» **STATED PROBLEM**
Set the listing down unchanged, minus every embedded image.

··· SOURCE DATA ···

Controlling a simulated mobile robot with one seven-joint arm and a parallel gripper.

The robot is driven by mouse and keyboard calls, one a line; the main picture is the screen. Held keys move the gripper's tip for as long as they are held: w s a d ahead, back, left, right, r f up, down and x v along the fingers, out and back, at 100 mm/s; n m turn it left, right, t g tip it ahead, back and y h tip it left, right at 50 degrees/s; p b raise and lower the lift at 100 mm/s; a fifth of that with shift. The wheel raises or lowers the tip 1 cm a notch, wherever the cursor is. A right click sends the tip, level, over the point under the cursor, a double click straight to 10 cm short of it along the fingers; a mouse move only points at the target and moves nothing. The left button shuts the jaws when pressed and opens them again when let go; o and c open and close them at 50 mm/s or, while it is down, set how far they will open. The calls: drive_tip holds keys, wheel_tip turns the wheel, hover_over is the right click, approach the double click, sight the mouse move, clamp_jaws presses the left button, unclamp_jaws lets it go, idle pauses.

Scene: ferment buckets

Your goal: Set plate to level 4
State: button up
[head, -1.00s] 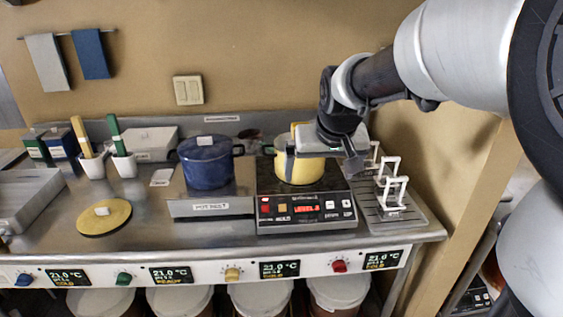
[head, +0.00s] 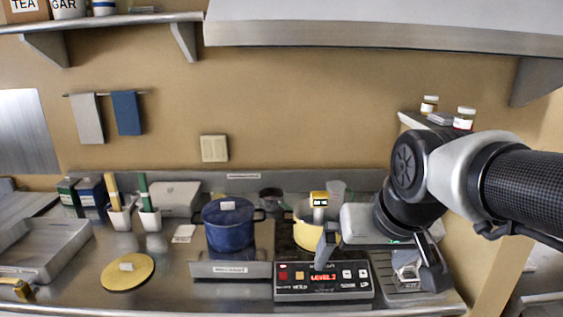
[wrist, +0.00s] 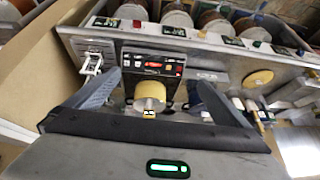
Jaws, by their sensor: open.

···

» **THE RESULT**
Controlling a simulated mobile robot with one seven-joint arm and a parallel gripper.

The robot is driven by mouse and keyboard calls, one a line; the main picture is the screen. Held keys move the gripper's tip for as long as they are held: w s a d ahead, back, left, right, r f up, down and x v along the fingers, out and back, at 100 mm/s; n m turn it left, right, t g tip it ahead, back and y h tip it left, right at 50 degrees/s; p b raise and lower the lift at 100 mm/s; a fifth of that with shift. The wheel raises or lowers the tip 1 cm a notch, wherever the cursor is. A right click sends the tip, level, over the point under the cursor, a double click straight to 10 cm short of it along the fingers; a mouse move only points at the target and moves nothing. The left button shuts the jaws when pressed and opens them again when let go; o and c open and close them at 50 mm/s or, while it is down, set how far they will open. The calls: drive_tip holds keys, wheel_tip turns the wheel, hover_over is the right click, approach the double click, sight the mouse move, clamp_jaws presses the left button, unclamp_jaws lets it go, idle pauses.

Scene: ferment buckets

Your goal: Set plate to level 4
State: button up
[head, -1.00s] 
[head, +0.00s] 
[wrist, +0.00s] 
Jaws, by their sensor: open.

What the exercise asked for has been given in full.